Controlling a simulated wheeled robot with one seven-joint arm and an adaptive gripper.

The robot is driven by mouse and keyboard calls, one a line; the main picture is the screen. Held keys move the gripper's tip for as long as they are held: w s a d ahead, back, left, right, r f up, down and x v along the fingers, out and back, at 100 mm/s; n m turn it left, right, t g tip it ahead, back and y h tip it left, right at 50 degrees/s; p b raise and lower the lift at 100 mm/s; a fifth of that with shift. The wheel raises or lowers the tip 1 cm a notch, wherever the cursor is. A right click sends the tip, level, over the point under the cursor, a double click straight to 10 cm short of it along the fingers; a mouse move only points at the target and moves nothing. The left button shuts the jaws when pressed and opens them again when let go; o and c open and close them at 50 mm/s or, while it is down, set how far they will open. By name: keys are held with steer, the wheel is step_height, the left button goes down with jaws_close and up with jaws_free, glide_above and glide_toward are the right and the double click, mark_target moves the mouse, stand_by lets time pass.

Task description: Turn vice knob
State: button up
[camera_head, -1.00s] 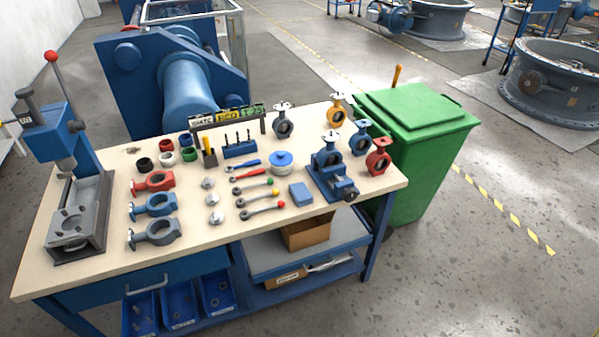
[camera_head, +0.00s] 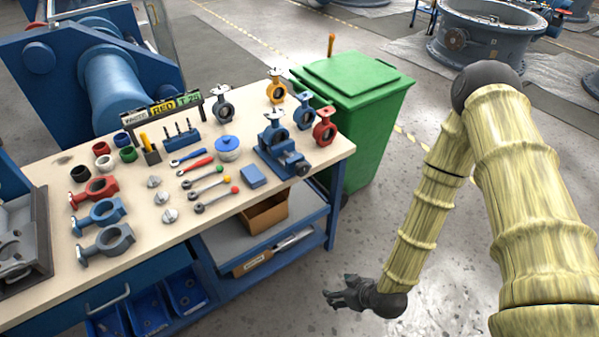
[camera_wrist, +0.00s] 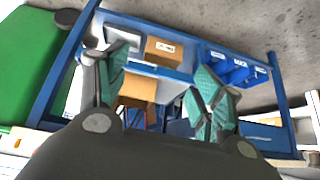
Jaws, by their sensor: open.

→ EXERCISE BRIEF
Repeat verbatim the lines from the one holding "Task description: Turn vice knob" through the end of the listing above, both ends included, but not the pictures.

→ REPLY TO THE TASK
Task description: Turn vice knob
State: button up
[camera_head, -1.00s] 
[camera_head, +0.00s] 
[camera_wrist, +0.00s] 
Jaws, by their sensor: open.

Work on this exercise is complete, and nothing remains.